According to Lighthouse Digest:

“This is the oldest light station, but not the oldest tower. The original tower, built in 1716, was destroyed during the Revolutionary War. The tower that stands there today was built in 1783.”

It’s also the only lighthouse that isn’t automated:

“All lighthouses in the United States are automated with the exception of Boston Lighthouse. Because Boston Light is the oldest station in the United States, Congress has declared that Boston Light always be a staffed station where the keepers must still turn the light on at night and turn it off at daybreak. Boston Light is the only official lighthouse with a keeper. However, there are many other light stations around the United States that have people living at them, however they are not keepers, and the lighthouses at these locations are automated and do not require a keeper to turn them on and off.”

Here are some other resources for planning your trip.

New England summer toolkit – road trips & local treasures


Why not stay local this summer and enjoy all the treasures that New England has to offer? We’ve compiled some tips & tools to get you on your way.

First and foremost, before you hit the road, check Gas Buddy and fueleconomy.gov to get the best gas prices. And make sure that your car is in tip-top shape: Consumer Reports offers a great guide to summer road travel with tips for family travel, maintenance and vehicle prep, fuel economy, travel gear, safety & more.

Here are some ideas of where to go:

Find New England Beaches, Whale Watching tours and some great cycling routes – all these, and many more ideas at Discover New England.

Yankee Magazine is a local favorite with great information and ideas for local travel and events. Eat healthy, eat local by finding the best New England Farmers’ markets – pair your veggies with some seafood – here are the 5 best tips for cooking lobster at home. On the road, check out some “only in New England” landmarks – or just explore the Best of New England with the 2013 Editor’s Choice Awards.

If you want to leave the car behind and go by foot, check out Hike New England to explore more than 200 trail reports for detailed guides that include a description of the hike, trail distances, a difficulty rating, and driving directions; often photos or trail maps are also provided.

Boston.com offers 25 things to do under $25 and many other ideas in Explore New England.

If your travels include your pet, check out pet friendly New England lodgings. The Boston Globe recently highlighted a pick of pet friendly choices in New England. Get more pet-friendly trip help from Boston.com.
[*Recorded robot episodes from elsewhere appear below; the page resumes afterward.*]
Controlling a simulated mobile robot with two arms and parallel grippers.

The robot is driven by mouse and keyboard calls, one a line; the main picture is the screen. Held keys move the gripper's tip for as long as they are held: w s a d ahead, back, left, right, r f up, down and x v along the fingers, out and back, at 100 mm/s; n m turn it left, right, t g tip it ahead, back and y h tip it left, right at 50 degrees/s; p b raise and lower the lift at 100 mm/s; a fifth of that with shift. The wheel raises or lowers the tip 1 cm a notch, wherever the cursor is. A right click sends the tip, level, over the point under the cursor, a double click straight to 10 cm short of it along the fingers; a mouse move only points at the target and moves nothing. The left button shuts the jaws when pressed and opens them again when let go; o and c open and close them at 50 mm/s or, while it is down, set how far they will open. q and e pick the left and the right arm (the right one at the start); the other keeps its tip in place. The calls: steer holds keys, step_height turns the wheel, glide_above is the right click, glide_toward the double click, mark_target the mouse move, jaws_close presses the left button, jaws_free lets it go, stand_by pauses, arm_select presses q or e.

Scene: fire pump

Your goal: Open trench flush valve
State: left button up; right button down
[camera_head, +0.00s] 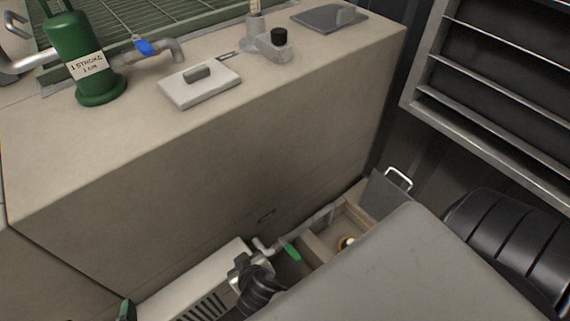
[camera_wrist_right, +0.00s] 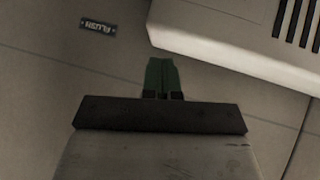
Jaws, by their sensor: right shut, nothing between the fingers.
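In the head view, a lever with a green handle (camera_head: 291,253) sits low by the open trench (camera_head: 318,247), beside the foot of the counter wall. In the right wrist view, a small plate reading FLUSH (camera_wrist_right: 98,27) shows upside down on a beige surface. My right gripper (camera_wrist_right: 162,66) is shut and empty, its green fingers apart from the plate.
A white vented box (camera_head: 190,286) stands left of the lever, also in the wrist view (camera_wrist_right: 235,50). A black hose (camera_head: 260,288) lies close by. The counter (camera_head: 200,150) carries a green pump (camera_head: 75,45) and a blue-handled valve (camera_head: 144,46). My grey arm part hides the lower right.

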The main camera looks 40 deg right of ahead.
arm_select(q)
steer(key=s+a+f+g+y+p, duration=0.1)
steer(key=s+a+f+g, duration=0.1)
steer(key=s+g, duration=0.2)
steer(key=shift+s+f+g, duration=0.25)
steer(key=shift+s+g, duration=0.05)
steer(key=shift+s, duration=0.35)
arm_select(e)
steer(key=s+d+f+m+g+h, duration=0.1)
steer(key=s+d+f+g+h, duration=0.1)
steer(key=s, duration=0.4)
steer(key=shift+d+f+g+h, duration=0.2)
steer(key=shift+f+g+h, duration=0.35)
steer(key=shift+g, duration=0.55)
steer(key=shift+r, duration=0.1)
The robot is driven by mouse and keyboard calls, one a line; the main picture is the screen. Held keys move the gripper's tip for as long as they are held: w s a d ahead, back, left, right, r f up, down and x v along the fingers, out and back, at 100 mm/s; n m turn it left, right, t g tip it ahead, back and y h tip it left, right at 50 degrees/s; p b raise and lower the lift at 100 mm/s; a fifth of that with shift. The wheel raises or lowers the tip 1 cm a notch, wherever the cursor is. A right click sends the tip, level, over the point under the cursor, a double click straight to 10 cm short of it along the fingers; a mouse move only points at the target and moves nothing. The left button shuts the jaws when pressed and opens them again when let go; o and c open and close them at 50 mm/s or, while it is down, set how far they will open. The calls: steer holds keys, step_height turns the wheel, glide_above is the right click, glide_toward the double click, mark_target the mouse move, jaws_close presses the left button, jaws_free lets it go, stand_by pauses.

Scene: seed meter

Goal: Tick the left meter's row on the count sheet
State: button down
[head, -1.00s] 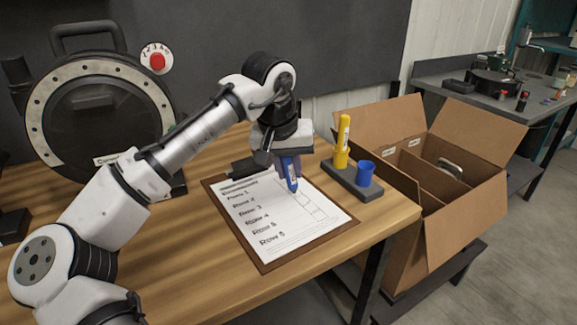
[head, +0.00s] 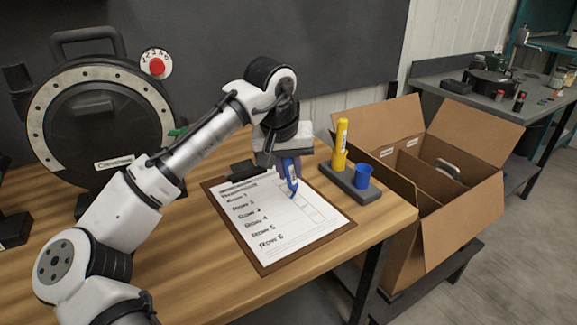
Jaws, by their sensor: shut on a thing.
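The count sheet (head: 262,236) lies on a brown clipboard (head: 277,262) on the wooden table, with several printed rows and a column of boxes on its right side. My gripper (head: 288,160) is shut on a blue marker (head: 291,178), held tip down over the upper boxes. The marker's tip is at or just above the paper; I cannot tell if it touches. A round meter (head: 98,125) with a dark face, grey ring and label plate stands at the left, partly behind my arm. I see no clear mark in the boxes.
A grey holder (head: 350,183) carries a yellow marker (head: 341,140) and an empty-looking blue cup (head: 362,176) just right of the clipboard. An open cardboard box (head: 450,220) with dividers stands beyond the table's right edge. A dial with a red centre (head: 156,65) is beside the meter.

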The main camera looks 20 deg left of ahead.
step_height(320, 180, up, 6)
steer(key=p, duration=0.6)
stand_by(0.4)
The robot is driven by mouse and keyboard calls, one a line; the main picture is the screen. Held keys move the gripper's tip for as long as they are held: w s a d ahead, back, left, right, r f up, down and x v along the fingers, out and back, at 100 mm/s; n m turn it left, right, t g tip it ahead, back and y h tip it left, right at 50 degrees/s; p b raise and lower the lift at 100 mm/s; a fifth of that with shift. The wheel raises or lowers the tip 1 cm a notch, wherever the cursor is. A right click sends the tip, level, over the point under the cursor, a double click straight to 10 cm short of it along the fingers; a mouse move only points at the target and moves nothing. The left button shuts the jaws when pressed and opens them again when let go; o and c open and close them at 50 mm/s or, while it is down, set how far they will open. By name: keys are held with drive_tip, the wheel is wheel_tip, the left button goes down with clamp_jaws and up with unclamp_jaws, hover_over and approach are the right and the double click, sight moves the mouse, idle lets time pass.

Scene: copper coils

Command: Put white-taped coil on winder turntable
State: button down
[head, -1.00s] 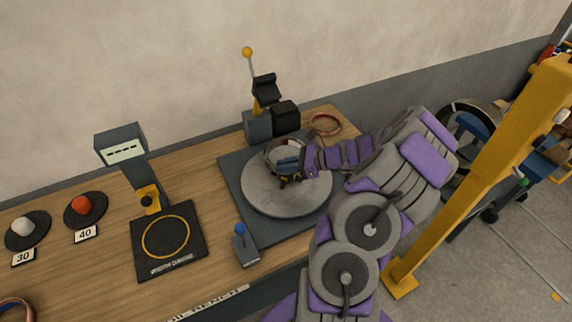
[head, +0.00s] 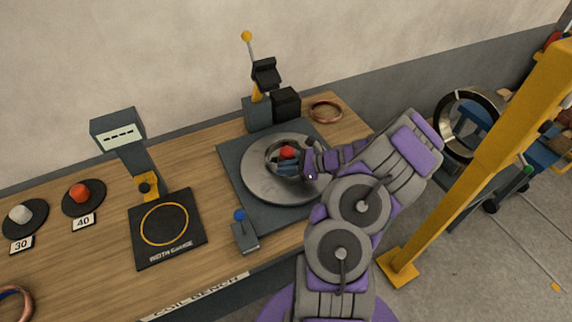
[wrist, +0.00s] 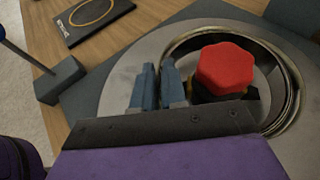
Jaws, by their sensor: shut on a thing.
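The winder turntable (head: 258,184) is a round grey disc on a dark square base on the bench. A red hub cap (head: 287,152) stands at its middle. A pale metallic coil (wrist: 294,88) surrounds the red cap in the wrist view, low over the disc; I cannot tell whether it rests on it. White tape is not clearly visible on it. My gripper (wrist: 158,76), with blue-grey fingers, is shut on the coil's side beside the cap. In the head view my gripper (head: 288,168) reaches in from the right. My wrist hides the near part of the coil.
A blue-knobbed lever box (head: 245,236) stands at the turntable's front left. A black post unit (head: 270,105) stands behind the turntable, and a copper coil (head: 326,111) lies at the back right. A yellow post (head: 480,165) stands right.

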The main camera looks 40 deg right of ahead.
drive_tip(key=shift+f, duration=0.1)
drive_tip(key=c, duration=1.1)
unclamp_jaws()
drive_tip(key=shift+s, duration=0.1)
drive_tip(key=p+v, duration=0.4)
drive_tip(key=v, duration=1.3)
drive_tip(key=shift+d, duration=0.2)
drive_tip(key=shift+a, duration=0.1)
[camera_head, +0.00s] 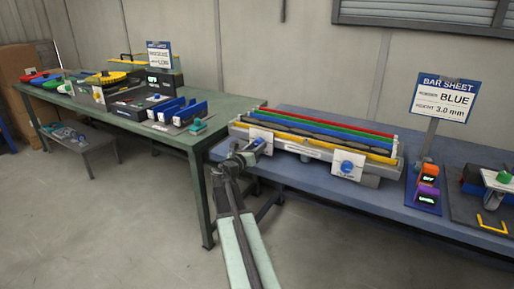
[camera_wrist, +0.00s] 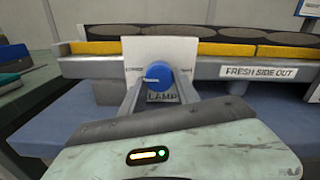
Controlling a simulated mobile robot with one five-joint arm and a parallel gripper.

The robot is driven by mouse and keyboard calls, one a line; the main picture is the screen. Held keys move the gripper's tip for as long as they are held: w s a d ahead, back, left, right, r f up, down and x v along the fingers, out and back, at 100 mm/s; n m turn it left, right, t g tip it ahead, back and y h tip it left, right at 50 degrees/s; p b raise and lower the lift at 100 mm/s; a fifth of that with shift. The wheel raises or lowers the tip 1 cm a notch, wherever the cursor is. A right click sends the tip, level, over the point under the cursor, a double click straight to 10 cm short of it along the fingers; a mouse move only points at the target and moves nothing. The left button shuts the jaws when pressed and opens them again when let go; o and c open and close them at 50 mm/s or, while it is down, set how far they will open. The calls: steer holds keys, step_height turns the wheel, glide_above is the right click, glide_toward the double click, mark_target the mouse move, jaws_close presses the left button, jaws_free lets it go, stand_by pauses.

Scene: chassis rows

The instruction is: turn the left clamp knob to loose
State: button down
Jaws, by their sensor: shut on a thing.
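The left clamp knob (camera_wrist: 158,75) is a round blue knob on a white plate (camera_wrist: 135,50), at the front of the bar rig. Small print beside it is hard to read; the letters below it are partly hidden. My gripper (camera_wrist: 160,84) is shut on the knob, one finger on each side. In the head view my gripper (camera_head: 248,152) reaches the left white plate (camera_head: 263,137) and mostly covers the knob. The right clamp knob (camera_head: 347,167) is blue, on its own white plate, clear of my gripper.
The rig (camera_head: 305,149) holds red, green, blue and yellow bars on a blue bench (camera_head: 300,182). A "FRESH SIDE OUT" label (camera_wrist: 258,72) is right of the knob. A "BAR SHEET" sign (camera_head: 445,98) stands right. A green table (camera_head: 210,127) with tools stands left.

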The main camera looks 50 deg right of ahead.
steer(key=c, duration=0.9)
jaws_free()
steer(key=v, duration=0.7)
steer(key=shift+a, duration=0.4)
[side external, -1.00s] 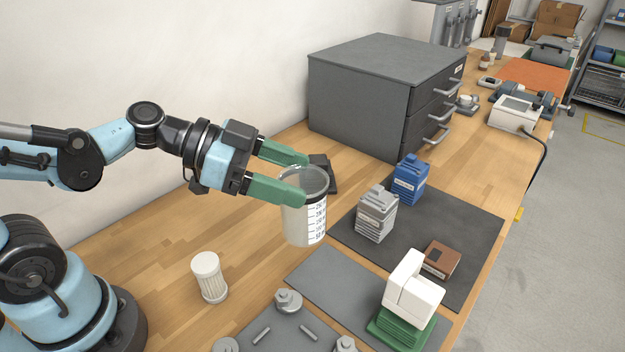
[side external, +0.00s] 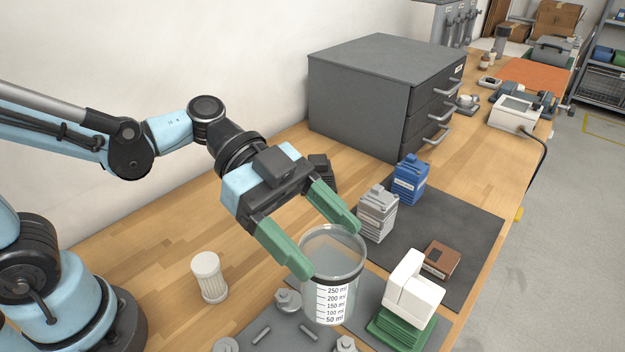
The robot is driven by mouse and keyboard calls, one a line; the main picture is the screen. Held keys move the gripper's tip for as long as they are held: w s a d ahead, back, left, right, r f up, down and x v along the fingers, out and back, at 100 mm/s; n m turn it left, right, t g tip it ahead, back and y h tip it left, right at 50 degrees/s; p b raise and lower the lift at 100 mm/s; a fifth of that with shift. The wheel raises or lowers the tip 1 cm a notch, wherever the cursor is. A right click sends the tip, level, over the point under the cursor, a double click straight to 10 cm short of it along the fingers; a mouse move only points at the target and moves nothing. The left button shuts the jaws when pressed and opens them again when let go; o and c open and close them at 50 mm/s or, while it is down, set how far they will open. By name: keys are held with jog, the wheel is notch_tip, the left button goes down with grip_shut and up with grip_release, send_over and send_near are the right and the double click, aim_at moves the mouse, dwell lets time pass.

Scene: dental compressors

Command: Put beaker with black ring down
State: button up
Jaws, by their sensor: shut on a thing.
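The clear beaker with a black ring (side external: 334,290) is in the lower middle of the side external view. Its volume marks face the camera and its rim is slightly tilted. My gripper (side external: 332,250) is shut on the beaker near its rim, one green finger on the left side and one at the back right. The beaker overlaps the grey mat and the plate with metal fittings in the picture. I cannot tell whether its base touches anything.
A white block on a green base (side external: 408,300) stands close to the right. Grey (side external: 377,213) and blue (side external: 410,180) units and a brown box (side external: 441,259) are on the dark mat. A white filter (side external: 209,278) stands left. A grey drawer cabinet (side external: 370,90) is behind.

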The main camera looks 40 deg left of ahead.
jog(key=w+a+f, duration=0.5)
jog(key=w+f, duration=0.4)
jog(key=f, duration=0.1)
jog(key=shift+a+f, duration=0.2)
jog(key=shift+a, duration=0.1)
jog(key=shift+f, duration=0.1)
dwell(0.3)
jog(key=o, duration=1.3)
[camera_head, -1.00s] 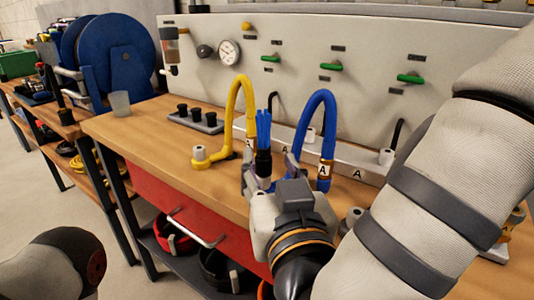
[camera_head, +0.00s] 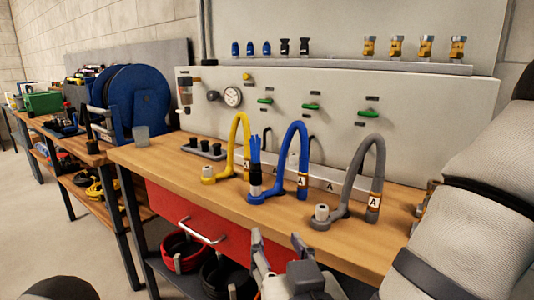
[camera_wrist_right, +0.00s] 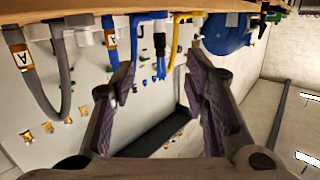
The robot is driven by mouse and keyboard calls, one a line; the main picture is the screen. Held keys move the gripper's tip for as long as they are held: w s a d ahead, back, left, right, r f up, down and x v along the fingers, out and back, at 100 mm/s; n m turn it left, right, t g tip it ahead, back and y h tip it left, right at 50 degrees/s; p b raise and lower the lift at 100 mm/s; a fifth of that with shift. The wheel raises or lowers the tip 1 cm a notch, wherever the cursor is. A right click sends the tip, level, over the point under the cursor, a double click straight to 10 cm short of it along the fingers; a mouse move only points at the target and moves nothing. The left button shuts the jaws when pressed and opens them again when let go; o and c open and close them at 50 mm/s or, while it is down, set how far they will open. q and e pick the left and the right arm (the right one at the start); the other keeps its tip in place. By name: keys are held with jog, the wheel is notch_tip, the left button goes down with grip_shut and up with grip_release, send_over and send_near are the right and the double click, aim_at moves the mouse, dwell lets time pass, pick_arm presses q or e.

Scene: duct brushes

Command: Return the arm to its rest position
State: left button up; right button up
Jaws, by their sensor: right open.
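My right gripper (camera_head: 278,240) is open and empty, low in front of the workbench (camera_head: 228,207) edge. Its two spread fingers also show in the right wrist view (camera_wrist_right: 160,85), with nothing between them. A duct brush with blue bristles (camera_head: 255,150) and a black body stands upright at the open end of the blue hose (camera_head: 303,150), beyond and apart from the gripper. The brush also shows upside down in the right wrist view (camera_wrist_right: 159,45). My left gripper is out of view; only a dark part of my left arm shows at the bottom left.
A yellow hose (camera_head: 233,140) and a grey hose (camera_head: 350,165) flank the blue one. A red drawer (camera_head: 195,222) is below the bench top. Floor at left is clear.

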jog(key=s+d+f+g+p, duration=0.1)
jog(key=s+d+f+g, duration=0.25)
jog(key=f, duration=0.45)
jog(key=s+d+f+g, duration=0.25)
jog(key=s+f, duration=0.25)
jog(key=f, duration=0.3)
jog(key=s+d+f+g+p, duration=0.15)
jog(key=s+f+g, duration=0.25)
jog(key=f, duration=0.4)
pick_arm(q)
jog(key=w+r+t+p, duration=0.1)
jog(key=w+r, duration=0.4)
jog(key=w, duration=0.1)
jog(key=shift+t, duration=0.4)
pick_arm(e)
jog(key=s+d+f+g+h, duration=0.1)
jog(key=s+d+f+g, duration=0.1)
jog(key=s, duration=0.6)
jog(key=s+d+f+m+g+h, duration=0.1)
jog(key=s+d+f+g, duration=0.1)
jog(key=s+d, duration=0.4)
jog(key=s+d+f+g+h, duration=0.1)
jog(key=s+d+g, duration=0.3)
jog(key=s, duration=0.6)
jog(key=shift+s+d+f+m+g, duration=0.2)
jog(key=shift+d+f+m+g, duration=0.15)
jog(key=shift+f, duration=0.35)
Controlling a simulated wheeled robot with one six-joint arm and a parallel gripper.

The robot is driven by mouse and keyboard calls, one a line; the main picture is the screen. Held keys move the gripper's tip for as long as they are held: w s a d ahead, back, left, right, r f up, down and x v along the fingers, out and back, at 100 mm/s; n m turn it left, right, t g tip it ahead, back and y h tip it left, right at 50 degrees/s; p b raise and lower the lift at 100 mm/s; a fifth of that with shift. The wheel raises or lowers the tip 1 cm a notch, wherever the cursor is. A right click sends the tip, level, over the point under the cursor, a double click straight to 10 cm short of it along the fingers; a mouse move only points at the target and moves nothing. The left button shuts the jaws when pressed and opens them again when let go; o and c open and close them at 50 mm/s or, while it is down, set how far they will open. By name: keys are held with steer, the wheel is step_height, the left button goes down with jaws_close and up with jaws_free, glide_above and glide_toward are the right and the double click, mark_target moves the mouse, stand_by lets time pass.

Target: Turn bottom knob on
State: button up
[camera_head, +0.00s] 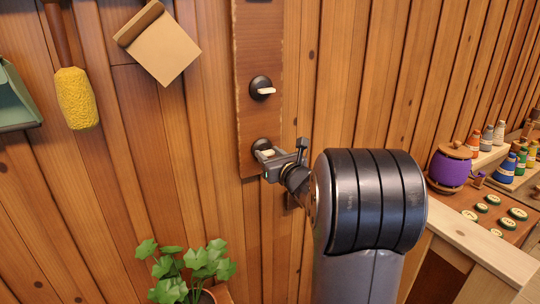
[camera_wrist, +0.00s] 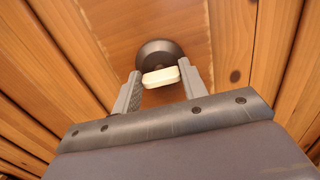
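The bottom knob (camera_head: 263,146) has a dark round base and a pale handle, and sits low on a vertical brown board (camera_head: 258,50). My gripper (camera_head: 272,162) is right at it and hides part of it. In the wrist view the bottom knob's pale handle (camera_wrist: 161,77) lies roughly level across the picture, between the two open fingers (camera_wrist: 157,88). The right finger is very close to the handle's right end; I cannot tell whether it touches.
A plant (camera_head: 185,270) stands below left. A yellow duster (camera_head: 76,98) and a tan box-like piece (camera_head: 160,40) are on the wooden wall at upper left. At right, a bench (camera_head: 490,245) holds a purple spool (camera_head: 449,168) and several small coloured spools.

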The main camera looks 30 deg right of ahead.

Have safe and fun wanderings – and don’t forget to load your insurance agent’s telephone number in your mobile phone, just in case!

Holiday road trip tips: stay safe on the highway this Memorial Day


Are you one of the 32.4 million Americans who will be traveling at least 50 miles from home this holiday weekend? If so, you may find some travel bargains – at least in comparison to last year. According to AAA, the average gas price is not expected to top $2.50 over the summer – a big drop from last year’s price, which averaged about $3.80 on Memorial Day. AAA also reports that hotel rates are running about 7% to 12% less than last year.
The National Safety Council (NSC) reminds you to buckle up and drive defensively. NSC estimates there will be 366 traffic fatalities and an additional 19,400 nonfatal disabling injuries. And remember, from May 18 to May 31, the Click It or Ticket seat belt enforcement campaign will be in full force – law enforcement agencies join forces day and night, from coast-to-coast, for an enforcement blitz. The primary audience continues to be men ages 18 to 34, which research shows are less likely to wear seat belts.
Here are some holiday driving safety tips:

  • Plan your trip before you go. Check the clickable map for national traffic and road closure information from the federal Highway Administration. Also, check to see if you can dial 511 to access traveler information in the state of your destination.
  • Prepare your car. Ideally, you should have your car checked before long road trips. At minimum, check your gas, oil, windshield wiper fluid and tire pressure. Clean headlights and mirrors. Be sure you have a spare tire and the essentials in a roadside emergency kit.
  • Be well rested. Driving can be hypnotic – if you are yawning or having trouble keeping focused, pull over and take a short nap. Even if you aren’t sleepy, take a break every few hours to stretch your legs and keep alert.
  • Allow extra time to reach your destination. Leave early and plan to avoid peak traffic hours, if possible.
  • Wear your seat belt and ensure that all passengers wear theirs.
  • Obey speed limits. Speeding is unsafe at the best of times and even more dangerous in heavy holiday traffic. And remember – it’s also illegal. Police will be out in force over the long holiday weekend.
  • Minimize distractions. Turn off the cell phone and bring games for the kids. Read your maps before you go, or pull over if you need to consult one.
  • Don’t tailgate. Keep a good distance from the car ahead of you to allow maximum reaction time. A good rule of thumb is one car length for every 10 miles of speed for cars. Double that for trucks.
  • Use caution around trucks and large vehicles and give them a much wider berth. Don’t pull out in front of them or brake suddenly because trucks require more stopping time. Only change lanes when you can see both of the truck’s headlights in your rear view mirror. Be aware that truck divers can have many blind spots – pass on the left not on the right.
  • Don’t drink and drive. This should go without saying! Also be careful about overindulging in food – that can make you sleepy.
  • Plan for emergencies. Bring phone numbers for your insurance agent and your insurer. Make sure your cell phone is fully charged. Bring a spare car key. The University of Oklahoma Police Department has a great emergency checklist that you can print out to ensure that you have all the info you would need should you run into an emergency or have a lost or stolen wallet.